Restate word for word the lines of the records below, starting at the line that contains "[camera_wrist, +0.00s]" and ending at the line that contains "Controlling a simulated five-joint", with both of those lines included and nothing else.

-=-=-=-=-

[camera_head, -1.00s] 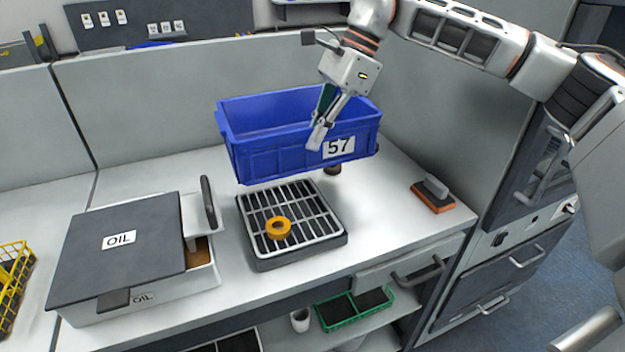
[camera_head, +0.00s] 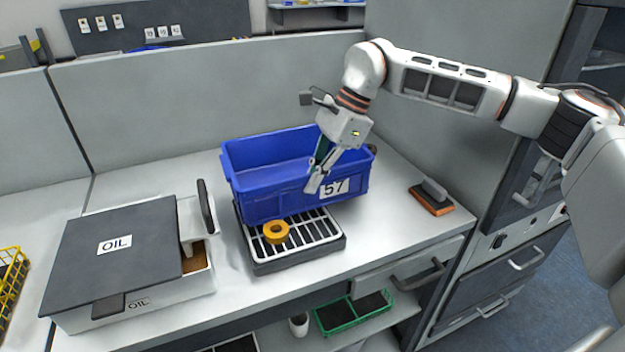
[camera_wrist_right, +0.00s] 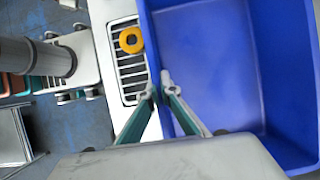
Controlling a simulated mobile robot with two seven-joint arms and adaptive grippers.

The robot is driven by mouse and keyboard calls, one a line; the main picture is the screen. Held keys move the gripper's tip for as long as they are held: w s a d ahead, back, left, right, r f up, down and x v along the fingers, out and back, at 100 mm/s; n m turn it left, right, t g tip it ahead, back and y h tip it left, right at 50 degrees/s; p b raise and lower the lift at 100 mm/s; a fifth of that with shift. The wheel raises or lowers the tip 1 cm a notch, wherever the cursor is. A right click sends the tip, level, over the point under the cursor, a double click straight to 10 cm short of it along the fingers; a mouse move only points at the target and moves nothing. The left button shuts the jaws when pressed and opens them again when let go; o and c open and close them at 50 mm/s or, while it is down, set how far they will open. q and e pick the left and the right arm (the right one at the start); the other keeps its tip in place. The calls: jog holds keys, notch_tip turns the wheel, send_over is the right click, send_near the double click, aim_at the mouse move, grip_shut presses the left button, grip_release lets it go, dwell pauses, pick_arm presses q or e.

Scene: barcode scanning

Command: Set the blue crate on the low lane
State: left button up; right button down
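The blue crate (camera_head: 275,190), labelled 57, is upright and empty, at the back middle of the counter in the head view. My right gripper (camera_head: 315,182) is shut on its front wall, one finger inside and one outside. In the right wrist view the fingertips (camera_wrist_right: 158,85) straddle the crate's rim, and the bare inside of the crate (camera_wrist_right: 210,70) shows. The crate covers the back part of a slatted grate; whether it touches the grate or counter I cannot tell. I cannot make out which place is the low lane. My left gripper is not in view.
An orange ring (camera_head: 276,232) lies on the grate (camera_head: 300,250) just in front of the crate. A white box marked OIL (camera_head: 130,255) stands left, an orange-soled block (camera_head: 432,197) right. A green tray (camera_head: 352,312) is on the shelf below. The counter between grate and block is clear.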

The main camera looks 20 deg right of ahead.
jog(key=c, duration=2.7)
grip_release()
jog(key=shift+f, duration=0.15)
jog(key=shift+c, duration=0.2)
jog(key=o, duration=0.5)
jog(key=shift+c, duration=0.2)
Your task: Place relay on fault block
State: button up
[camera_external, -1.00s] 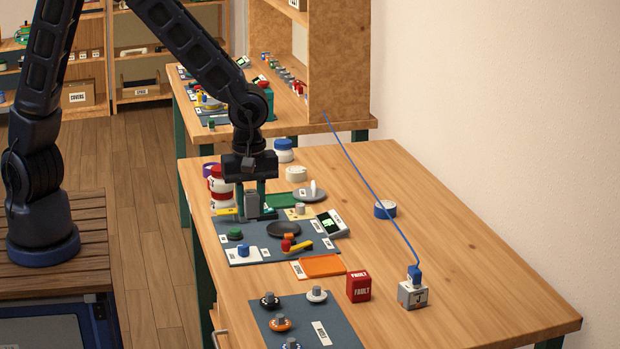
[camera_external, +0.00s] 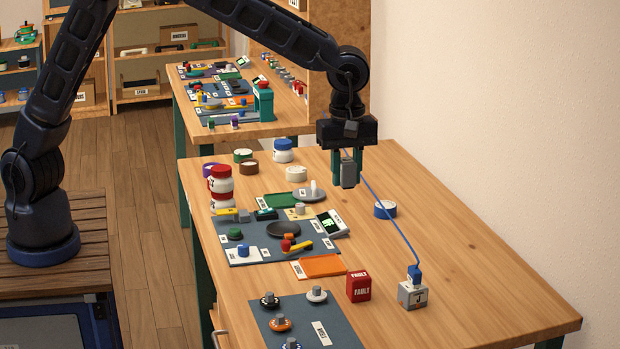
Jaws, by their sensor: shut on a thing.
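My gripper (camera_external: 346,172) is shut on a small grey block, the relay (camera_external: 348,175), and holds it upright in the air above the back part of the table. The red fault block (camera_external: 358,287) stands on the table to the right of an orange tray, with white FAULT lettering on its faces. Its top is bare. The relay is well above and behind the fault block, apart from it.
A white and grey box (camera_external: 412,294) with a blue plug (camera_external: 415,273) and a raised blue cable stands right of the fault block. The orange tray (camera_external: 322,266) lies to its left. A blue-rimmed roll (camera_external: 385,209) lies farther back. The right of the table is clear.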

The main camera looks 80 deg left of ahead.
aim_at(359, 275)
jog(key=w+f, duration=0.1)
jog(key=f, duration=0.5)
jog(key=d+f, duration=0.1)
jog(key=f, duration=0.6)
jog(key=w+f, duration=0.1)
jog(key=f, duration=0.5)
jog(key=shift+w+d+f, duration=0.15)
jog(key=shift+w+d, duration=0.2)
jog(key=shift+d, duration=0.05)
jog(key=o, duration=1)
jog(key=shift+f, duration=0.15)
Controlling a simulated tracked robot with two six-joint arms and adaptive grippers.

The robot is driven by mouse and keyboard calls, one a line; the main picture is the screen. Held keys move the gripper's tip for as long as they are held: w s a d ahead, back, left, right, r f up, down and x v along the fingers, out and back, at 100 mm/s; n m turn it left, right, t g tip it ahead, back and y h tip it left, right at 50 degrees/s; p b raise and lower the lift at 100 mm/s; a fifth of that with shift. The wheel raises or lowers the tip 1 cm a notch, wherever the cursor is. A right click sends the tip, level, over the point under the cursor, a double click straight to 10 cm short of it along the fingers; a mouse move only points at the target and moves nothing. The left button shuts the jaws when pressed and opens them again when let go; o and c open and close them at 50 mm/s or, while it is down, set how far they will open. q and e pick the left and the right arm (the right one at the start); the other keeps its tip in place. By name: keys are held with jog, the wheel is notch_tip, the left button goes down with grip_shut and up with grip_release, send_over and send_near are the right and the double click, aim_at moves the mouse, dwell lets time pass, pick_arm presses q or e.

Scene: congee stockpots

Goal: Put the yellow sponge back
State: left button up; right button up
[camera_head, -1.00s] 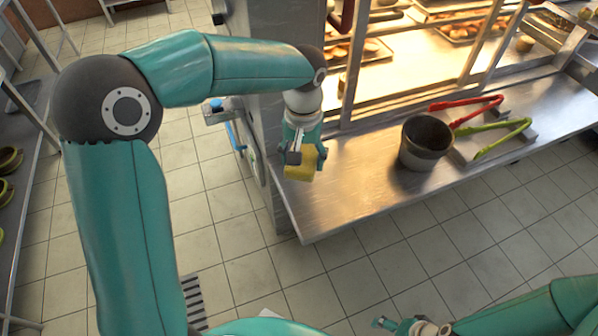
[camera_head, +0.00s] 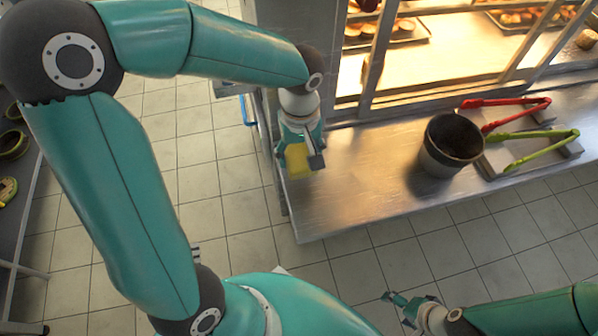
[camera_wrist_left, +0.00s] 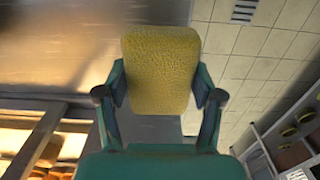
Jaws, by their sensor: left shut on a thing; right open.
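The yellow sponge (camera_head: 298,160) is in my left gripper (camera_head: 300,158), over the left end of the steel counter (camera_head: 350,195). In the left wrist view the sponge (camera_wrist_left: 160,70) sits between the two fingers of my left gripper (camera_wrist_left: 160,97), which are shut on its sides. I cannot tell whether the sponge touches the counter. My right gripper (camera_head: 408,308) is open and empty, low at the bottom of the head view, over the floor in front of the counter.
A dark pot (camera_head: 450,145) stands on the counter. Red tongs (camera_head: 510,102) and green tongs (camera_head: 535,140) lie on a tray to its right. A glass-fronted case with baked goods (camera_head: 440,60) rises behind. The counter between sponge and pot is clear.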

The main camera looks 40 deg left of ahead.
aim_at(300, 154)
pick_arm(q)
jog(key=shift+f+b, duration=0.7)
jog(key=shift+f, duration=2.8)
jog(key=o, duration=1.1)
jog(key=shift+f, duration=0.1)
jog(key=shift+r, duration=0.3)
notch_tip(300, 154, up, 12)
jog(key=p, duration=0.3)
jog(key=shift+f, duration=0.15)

-=-=-=-=-

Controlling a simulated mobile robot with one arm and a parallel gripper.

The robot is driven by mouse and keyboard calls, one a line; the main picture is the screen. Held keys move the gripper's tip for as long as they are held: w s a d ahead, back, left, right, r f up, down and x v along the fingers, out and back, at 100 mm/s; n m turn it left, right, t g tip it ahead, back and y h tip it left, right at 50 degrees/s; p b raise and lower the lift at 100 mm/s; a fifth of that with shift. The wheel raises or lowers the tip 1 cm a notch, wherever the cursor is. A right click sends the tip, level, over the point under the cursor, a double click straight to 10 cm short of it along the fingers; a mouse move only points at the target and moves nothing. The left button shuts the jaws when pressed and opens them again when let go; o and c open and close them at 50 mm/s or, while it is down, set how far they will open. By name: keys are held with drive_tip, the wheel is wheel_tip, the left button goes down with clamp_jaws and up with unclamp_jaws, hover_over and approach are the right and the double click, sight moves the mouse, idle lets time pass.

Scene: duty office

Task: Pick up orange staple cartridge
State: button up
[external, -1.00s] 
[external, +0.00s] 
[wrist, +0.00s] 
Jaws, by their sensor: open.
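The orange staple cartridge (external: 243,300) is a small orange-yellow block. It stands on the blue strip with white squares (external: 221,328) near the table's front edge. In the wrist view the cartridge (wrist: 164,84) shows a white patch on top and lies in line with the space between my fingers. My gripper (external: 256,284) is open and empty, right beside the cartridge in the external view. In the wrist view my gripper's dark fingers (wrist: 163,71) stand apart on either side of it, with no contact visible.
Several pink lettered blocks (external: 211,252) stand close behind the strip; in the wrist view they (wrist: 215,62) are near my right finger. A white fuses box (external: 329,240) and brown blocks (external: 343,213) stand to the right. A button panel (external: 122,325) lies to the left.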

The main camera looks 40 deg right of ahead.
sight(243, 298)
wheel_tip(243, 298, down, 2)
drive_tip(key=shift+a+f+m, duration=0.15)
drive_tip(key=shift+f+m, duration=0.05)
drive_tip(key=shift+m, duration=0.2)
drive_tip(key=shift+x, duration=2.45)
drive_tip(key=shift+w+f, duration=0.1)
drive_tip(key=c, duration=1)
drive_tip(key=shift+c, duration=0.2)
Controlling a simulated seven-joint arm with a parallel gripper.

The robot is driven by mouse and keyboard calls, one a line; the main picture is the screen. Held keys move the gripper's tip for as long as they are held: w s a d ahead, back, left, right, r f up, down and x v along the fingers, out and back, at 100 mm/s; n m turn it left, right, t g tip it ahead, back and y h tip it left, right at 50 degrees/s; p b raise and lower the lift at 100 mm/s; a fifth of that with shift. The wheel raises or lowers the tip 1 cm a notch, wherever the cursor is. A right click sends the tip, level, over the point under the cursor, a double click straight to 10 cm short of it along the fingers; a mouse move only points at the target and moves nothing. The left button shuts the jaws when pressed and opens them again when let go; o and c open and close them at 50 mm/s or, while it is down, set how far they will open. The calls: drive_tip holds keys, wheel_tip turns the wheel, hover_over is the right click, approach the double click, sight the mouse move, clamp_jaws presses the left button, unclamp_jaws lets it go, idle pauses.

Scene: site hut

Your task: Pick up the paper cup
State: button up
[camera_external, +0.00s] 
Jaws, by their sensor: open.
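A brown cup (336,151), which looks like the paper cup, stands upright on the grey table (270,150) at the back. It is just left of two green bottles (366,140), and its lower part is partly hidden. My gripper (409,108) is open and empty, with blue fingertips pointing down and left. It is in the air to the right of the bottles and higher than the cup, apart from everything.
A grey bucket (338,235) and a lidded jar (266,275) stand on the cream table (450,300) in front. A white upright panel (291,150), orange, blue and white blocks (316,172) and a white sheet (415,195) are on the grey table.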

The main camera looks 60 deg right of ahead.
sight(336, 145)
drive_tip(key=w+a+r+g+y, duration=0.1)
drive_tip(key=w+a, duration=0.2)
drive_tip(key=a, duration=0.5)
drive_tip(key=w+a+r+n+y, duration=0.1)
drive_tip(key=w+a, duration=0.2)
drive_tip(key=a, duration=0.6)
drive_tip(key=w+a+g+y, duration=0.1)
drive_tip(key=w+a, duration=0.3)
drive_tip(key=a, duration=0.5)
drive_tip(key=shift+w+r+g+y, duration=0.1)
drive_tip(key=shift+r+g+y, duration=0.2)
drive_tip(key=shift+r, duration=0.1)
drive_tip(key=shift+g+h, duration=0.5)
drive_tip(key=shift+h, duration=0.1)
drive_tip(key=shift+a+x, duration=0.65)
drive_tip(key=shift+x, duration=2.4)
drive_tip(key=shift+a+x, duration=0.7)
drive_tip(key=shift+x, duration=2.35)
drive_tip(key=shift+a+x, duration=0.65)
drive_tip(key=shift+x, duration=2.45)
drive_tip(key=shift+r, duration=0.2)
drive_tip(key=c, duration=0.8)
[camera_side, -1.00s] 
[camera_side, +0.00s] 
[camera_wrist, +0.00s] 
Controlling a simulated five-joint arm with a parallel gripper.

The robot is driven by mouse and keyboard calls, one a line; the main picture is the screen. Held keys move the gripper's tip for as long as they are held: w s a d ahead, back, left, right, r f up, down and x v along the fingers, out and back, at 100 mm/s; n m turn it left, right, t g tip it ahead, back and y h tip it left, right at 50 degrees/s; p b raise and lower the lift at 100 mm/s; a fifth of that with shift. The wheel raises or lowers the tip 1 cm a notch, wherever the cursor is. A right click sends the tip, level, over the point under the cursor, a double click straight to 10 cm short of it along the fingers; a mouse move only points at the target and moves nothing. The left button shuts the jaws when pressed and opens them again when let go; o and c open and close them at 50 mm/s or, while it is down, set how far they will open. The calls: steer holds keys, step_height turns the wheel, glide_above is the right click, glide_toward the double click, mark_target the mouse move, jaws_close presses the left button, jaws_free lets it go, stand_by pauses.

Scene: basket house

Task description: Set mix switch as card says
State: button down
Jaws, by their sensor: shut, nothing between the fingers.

-=-=-=-=-

EXPECTED ANSWER >>
[camera_wrist, +0.00s] 
Controlling a simulated five-joint arm with a parallel gripper.

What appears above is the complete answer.